> [PROBLEM TO WORK ON]
Select every line holding the word "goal" and copy it.
-- Start --
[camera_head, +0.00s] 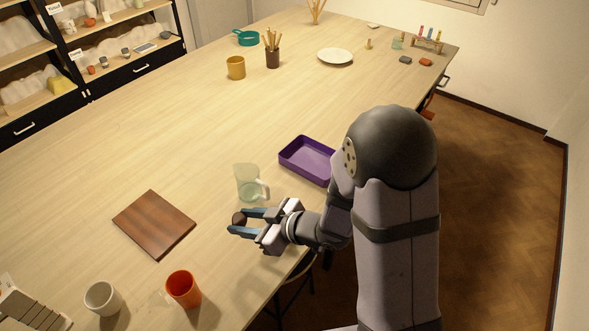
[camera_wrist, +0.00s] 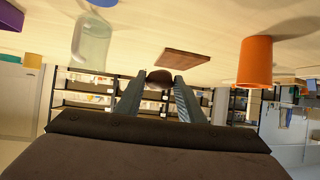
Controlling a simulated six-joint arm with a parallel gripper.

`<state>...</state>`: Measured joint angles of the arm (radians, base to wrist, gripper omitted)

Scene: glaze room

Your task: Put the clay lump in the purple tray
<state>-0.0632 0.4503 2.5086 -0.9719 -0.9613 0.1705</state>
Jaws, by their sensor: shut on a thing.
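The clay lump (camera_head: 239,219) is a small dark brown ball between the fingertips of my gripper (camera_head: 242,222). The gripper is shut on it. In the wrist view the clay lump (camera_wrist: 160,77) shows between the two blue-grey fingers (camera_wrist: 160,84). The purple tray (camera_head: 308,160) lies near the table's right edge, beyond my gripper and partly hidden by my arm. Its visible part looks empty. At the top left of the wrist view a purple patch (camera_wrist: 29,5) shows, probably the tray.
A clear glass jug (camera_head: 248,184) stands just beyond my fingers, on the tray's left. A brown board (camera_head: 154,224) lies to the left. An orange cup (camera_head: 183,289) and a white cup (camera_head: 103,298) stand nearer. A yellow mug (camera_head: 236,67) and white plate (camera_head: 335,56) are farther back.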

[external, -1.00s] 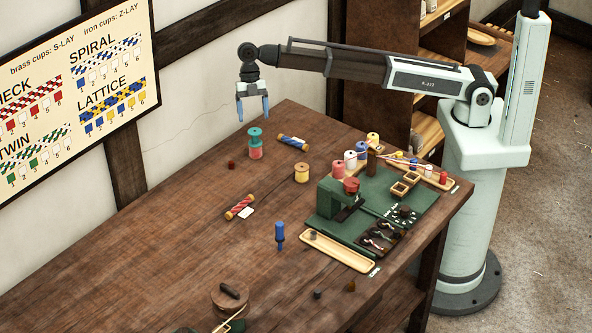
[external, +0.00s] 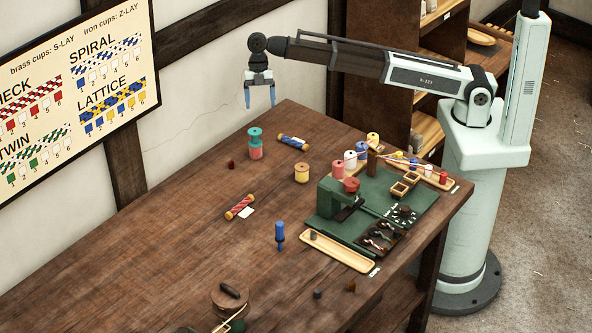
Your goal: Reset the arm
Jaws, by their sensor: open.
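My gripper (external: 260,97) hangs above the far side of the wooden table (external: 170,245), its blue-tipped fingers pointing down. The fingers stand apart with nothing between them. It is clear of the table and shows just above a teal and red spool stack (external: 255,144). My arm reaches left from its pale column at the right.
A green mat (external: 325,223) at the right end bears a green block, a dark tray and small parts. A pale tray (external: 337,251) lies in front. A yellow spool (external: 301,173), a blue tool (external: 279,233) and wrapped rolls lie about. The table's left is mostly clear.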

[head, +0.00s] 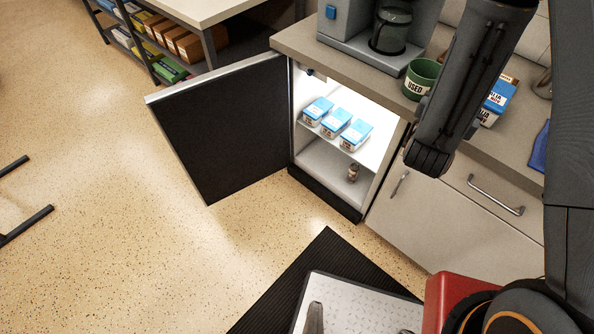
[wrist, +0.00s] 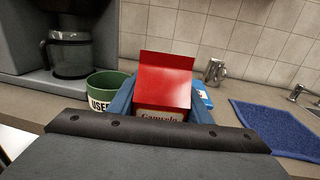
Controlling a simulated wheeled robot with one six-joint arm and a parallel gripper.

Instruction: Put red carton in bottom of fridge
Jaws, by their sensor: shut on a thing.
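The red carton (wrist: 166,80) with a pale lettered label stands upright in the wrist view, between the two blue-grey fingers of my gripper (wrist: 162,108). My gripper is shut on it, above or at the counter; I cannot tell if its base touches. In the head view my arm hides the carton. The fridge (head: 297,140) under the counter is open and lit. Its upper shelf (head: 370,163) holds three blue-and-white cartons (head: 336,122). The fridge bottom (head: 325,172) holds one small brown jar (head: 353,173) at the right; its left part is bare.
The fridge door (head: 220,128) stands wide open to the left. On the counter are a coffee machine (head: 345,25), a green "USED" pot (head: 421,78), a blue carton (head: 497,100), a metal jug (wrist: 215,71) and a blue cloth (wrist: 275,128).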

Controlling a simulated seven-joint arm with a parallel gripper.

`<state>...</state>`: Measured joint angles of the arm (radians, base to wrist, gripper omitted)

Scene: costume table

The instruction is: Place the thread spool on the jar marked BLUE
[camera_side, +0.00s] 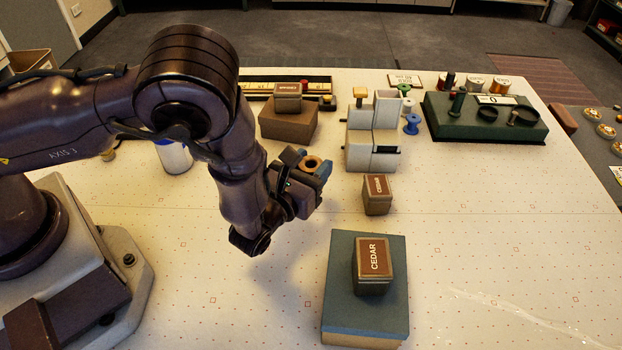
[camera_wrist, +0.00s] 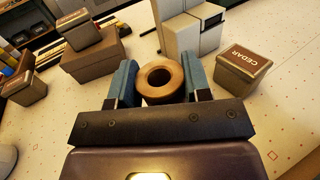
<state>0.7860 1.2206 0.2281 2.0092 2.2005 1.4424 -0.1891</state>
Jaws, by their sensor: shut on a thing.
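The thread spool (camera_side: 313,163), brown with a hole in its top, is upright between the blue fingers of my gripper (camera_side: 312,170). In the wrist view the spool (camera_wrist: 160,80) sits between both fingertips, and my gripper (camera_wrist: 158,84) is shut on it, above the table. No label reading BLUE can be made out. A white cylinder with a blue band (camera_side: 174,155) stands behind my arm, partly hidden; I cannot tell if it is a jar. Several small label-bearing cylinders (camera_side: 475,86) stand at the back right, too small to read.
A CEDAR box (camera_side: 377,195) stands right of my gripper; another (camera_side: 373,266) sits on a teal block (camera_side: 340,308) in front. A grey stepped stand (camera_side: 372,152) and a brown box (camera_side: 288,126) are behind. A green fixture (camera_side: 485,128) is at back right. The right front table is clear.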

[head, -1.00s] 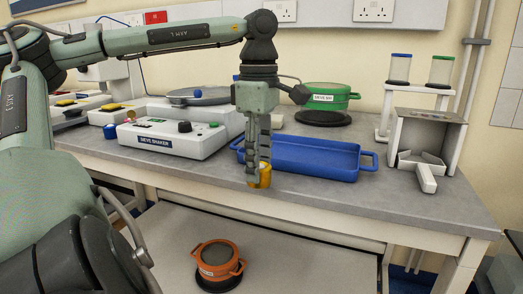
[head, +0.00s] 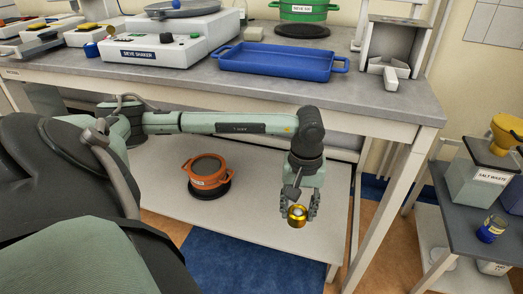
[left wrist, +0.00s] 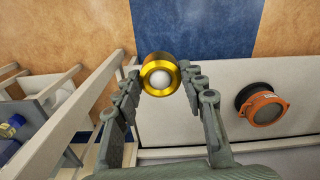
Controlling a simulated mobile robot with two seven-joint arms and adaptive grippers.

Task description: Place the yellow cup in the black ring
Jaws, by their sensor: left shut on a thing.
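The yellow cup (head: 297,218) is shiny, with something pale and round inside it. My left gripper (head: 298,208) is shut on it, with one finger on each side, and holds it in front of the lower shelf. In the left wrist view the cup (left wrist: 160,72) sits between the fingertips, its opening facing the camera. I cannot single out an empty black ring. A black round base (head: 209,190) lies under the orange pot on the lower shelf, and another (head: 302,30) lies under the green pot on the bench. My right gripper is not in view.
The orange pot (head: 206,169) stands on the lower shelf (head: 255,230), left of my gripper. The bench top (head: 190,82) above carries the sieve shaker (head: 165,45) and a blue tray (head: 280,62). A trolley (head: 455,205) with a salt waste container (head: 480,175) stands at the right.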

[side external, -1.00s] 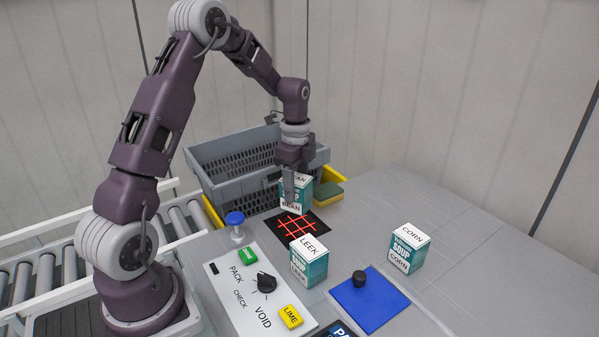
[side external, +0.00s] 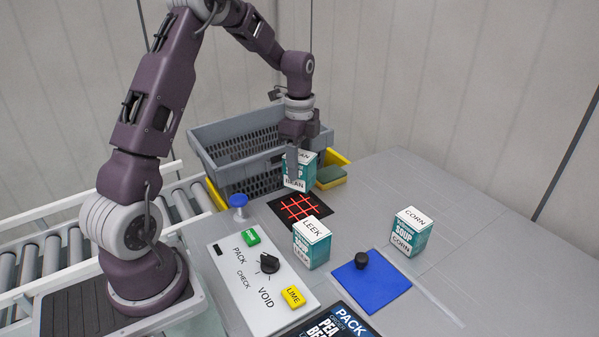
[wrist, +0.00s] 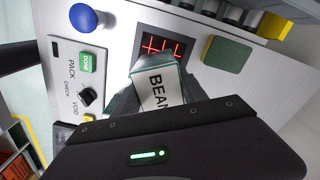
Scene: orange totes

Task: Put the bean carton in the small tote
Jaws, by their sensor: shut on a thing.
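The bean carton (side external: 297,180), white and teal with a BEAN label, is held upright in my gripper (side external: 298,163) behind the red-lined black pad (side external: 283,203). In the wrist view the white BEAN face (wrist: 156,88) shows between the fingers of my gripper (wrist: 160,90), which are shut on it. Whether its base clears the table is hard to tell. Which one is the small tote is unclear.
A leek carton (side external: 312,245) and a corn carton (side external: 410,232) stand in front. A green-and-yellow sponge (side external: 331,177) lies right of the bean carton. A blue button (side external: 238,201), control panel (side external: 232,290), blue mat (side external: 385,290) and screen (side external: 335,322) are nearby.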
-- End --
-- Start --
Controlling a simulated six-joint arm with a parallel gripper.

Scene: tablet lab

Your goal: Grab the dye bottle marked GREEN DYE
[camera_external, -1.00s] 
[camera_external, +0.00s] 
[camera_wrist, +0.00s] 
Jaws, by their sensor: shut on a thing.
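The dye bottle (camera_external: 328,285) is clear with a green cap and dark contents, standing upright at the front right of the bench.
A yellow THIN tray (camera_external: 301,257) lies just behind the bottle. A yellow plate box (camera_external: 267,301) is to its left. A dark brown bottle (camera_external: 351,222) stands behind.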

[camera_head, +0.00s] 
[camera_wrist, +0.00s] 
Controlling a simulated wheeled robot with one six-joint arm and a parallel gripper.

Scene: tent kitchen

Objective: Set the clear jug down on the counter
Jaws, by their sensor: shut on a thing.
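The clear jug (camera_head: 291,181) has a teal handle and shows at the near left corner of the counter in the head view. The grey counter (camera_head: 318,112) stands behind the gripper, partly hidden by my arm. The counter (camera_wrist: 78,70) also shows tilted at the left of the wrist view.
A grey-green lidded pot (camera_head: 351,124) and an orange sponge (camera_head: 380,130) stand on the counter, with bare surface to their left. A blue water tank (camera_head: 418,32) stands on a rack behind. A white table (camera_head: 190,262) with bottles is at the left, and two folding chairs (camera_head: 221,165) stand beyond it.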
-- End --
> [EXERCISE ANSWER]
Your goal: Reset the arm
Your goal: Grab the dye bottle marked GREEN DYE

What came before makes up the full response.